--- Begin Raw data ---
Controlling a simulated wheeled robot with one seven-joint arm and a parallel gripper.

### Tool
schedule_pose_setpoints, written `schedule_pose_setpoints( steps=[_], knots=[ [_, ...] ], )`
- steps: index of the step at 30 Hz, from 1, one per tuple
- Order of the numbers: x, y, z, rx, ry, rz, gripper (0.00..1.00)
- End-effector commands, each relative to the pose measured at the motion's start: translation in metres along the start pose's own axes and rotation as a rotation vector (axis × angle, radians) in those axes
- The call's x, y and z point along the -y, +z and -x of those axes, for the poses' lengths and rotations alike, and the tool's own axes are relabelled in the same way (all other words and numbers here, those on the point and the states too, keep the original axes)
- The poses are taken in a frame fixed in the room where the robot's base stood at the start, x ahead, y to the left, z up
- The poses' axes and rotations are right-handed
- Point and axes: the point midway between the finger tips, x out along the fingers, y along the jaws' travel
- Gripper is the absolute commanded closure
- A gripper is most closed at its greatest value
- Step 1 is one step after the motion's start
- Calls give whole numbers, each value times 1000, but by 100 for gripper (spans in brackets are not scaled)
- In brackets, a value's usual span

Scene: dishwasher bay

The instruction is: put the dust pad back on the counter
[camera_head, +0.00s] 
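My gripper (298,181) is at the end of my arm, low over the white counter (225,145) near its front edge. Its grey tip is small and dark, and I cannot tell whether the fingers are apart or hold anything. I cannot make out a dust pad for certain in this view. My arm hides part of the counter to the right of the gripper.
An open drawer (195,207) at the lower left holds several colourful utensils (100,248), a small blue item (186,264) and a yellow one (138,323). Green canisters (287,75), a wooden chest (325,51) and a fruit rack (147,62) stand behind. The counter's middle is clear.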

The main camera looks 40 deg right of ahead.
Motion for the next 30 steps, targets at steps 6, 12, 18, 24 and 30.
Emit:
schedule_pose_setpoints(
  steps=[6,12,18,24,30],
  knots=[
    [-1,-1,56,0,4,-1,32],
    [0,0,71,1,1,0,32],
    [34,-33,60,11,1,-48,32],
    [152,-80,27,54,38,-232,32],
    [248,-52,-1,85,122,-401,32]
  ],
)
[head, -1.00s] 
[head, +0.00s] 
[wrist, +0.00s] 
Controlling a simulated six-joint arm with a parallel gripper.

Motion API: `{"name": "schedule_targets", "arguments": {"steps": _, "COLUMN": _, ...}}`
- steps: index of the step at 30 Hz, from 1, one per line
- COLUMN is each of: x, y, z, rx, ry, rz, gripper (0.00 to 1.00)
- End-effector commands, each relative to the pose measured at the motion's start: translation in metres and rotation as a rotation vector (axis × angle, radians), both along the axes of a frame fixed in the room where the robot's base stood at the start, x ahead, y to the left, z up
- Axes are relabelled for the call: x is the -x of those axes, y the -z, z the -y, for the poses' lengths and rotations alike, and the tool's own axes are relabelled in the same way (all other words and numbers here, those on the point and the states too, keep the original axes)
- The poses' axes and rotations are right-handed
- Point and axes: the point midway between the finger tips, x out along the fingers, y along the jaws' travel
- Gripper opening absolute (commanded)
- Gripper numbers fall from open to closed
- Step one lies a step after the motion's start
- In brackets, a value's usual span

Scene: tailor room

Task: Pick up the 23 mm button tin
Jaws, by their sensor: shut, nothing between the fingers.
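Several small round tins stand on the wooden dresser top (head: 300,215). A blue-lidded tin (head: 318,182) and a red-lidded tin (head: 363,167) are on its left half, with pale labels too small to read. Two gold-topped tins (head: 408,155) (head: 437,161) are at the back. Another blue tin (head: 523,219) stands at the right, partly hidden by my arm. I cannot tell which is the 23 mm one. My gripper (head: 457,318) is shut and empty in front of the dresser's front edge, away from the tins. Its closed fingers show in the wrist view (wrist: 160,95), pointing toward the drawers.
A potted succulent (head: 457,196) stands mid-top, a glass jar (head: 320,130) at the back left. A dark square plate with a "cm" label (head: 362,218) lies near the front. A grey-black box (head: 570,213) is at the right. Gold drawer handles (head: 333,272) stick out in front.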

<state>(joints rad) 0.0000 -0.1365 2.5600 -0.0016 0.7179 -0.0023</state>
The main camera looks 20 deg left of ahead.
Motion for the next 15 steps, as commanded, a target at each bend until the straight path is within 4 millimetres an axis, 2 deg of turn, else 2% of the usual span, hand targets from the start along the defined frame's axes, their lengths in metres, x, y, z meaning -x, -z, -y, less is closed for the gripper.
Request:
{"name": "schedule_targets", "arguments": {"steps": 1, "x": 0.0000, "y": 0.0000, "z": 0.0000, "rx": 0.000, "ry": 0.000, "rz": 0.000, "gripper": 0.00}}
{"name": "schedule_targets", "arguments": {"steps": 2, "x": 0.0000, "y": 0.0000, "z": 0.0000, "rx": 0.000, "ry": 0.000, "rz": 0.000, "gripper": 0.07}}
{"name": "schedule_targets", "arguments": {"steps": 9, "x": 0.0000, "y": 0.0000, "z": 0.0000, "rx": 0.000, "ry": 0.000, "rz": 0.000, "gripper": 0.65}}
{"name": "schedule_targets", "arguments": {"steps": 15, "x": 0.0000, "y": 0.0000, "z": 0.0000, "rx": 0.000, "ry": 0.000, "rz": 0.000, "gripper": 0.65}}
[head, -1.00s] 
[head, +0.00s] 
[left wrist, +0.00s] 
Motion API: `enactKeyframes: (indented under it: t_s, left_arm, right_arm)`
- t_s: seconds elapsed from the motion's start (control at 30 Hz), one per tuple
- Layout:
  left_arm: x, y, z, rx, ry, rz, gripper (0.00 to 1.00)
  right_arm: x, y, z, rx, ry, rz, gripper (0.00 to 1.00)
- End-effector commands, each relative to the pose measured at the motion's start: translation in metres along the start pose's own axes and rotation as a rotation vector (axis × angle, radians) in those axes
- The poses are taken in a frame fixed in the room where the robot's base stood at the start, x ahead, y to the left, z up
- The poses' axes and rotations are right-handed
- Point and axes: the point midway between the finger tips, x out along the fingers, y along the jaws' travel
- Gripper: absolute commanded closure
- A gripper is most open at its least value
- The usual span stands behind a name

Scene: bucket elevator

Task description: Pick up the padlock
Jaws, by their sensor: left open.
--- End Raw data ---
▶ Given instruction: From the data above, work out how many lines contain the string "Scene" and reply with only the number.

▶ Reply: 3